95. Немного понять это можете лишь Вы, чуткая моя читательница. И только Вам расскажу, как обидел я Элените. — Сидели мы на балконе. Виднелись верхушки делеких дерев за рекою. Хотелось мне поцеловать (в первый раз) Элените. Но боялся я и колебался, вспоминал: «твоей святыни не нарушит поэта чистая рука» 25. Чтобы отвлечься, говорю: «Посмотрите, как прекрасны на фоне лазурного неба зеленые березки». А Элените: «Что тут разговаривать! Целовать надо!» Так и сказала: «целовать». Не любила среднего залога: «целоваться»… Удивительная девушка была Элените, властно–нетерпеливая, валькирия! Победила в себе обиду, горькую и справедливую обиду на меня. Но не победила своей любви и — сломила слабую мою волю… А Бог вот ничего такого не сказал и не говорит, ибо дорога Ему моя свобода и больно Ему видеть меня рабом.

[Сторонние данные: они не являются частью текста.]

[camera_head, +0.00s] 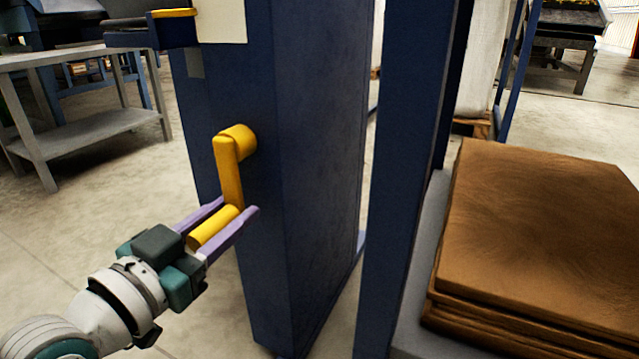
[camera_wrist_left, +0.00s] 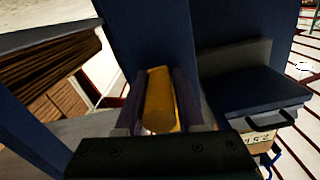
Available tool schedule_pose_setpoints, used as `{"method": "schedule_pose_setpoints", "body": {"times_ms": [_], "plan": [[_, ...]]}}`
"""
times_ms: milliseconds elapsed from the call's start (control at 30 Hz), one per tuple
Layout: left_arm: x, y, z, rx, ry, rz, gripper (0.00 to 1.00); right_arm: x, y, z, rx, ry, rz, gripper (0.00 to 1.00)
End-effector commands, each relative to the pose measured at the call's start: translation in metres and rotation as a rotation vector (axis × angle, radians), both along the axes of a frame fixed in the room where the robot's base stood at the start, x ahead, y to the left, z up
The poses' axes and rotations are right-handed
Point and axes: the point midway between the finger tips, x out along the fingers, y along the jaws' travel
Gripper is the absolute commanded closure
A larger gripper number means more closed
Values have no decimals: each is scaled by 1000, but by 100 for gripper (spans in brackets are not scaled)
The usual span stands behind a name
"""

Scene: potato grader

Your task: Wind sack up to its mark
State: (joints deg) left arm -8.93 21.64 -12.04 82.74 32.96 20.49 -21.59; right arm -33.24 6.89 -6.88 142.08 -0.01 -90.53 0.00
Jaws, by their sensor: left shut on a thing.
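A yellow crank (camera_head: 229,170) is mounted on the face of a dark blue post (camera_head: 290,170). Its arm hangs down from the hub, with the handle at the lower end sticking out toward my arm. My left gripper (camera_head: 222,222), with purple fingers, is shut on the yellow crank handle (camera_head: 213,228), one finger on each side. In the left wrist view the handle (camera_wrist_left: 160,102) lies between the two fingers (camera_wrist_left: 160,95). A pale sack (camera_head: 485,65) shows in part behind the posts at the upper right; no mark on it is visible. My right gripper is not in view.
A stack of brown sheets (camera_head: 545,240) lies on a grey surface right of a second blue post (camera_head: 405,150). A grey table (camera_head: 75,58) stands at the left. A cream panel (camera_head: 221,20) is on the post above the crank. Bare floor lies at the lower left.

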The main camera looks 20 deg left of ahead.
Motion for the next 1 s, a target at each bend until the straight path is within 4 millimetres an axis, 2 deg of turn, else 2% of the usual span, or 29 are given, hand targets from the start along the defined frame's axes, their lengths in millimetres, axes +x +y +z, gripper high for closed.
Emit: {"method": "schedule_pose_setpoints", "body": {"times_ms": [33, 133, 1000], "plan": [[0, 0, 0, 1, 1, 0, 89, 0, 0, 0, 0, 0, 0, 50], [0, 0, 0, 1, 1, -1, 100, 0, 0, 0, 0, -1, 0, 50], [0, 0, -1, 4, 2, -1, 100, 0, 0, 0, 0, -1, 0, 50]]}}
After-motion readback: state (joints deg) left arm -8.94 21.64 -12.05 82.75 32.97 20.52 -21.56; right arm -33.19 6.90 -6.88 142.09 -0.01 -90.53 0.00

96. Горит и сияет на небе полдневное солнце. Озарена земля; но не приять ей всего сияния солнца: обессиленными возвращает она ему его лучи, а сама темнеет и стынет. — Пылает яростное солнце, разят его огненные лучи. И кажется, будто светлое, все животворящее солнце все и умерщвляет, Аполлон Губитель, Небесный Дракон.

97. Безмерна Божья Ярость. «Страшно впасть в руки Бога живого». Невозможно видеть Его и не умереть. В «облаке густом» только еще близится Бог, а уже — «громы и молнии… и трубный глас весьма сильный». Дымится Синай, и восходит от него дым, как дым из печи; и вся гора сильно колеблется. «Всякий, кто прикоснется к горе, предан будет смерти».

98. «Узришь лишь задняя Моя, а лицо Мое не будет зримо». — Гнев, ярость лишь «задняя Божья», призрак, предносящийся несовершенному естеству. Бог не разрушает созидаемого Им мира и, проходя, покрывает рукою Своею — Моисея. Это мир не выносит видения Божьей Полноты и разрушается при одном приближении Божества. Бог же никого не умерщвляет, Бог живых, а не мертвых, ибо Он — Любовь.

99. Божественная Любовь Бог. Он — вечное рождение Сына в лоне Отчем, т. е. вечное умирание и смерть Его ради Отца, но и вечное Его Духом Святым воскресение. Бог — вечная жизнь чрез вечную саможертвенную Смерть, — единство и покой бесконечного Своего движения.

100. Но Бог — Любовь большая, чем Божественная. Ради того, чего не было и нет, ради мира, ради меня, да — и ради меня, жертвенно умирает и умер Бог. Что перед этим Самозакланием Божества вопли и стоны мира, адские муки, беснование стихий?

101. Невыносима тяжесть земных, безвозвратных утрат… Ты устала, ты ждешь покоя, надеешься хоть перед смертью один раз полною грудью вздохнуть. — Не жди, не надейся. Все будем в аду, все в аду. И земная твоя мука — лишь предчувствие адской вечной. А весь ад — только маленькая огненная капля из великой чаши Божьих страданий.

102. Малую частицу Божьей Любви принял в себя мир. А уже обезумел от муки и страха. Уже считает, что большего страданья и быть не может, хотя его и боится. А разные лжепророки уверяют несчастных людей, что Бог справедливо карает их за грехи. Не хватает человеческих грехов для вечного огня: выдумывают новые, обвиняют потерявших от ужаса голову в грехах их отцов. Хульными устами клевещут на Божью Любовь, и глупостью подменяют Божью Мудрость. — «Потерпите, пострадайте немного на земле, а главное — под нашим руководством себя немного помучайте. Тогда не будет вам никакого ада. Пользуйтесь временем: время — деньги вечности. Разумеется, на земле плоховато. Зато будете без всяких забот вечно жить в селениях райских. Будете до потери сознания созерцать неизменного Бога и время от времени с наслаждением поглядывать вниз, где корчатся в адском огне ваши мучители и вообще все преуспевшие на земле. Подумайте, как неизреченно блаженство Божье! — Сидит Бог на радуге в натопленном солнечными лучами раю, дремлет и смотрит, как возникают, клубятся и рушатся воображаемые Им миры. Вокруг Него вместо птичек летают и весело насвистывают безногие рафаэлевские херувимчики, а поодаль — человекообразные ангелы не женятся и не посягают, но под неумолчное пение Осанны танцуют «Тщетную предосторожность» и ничем‑то Себя Бог не утомляет, и ничего‑то особенного не делает».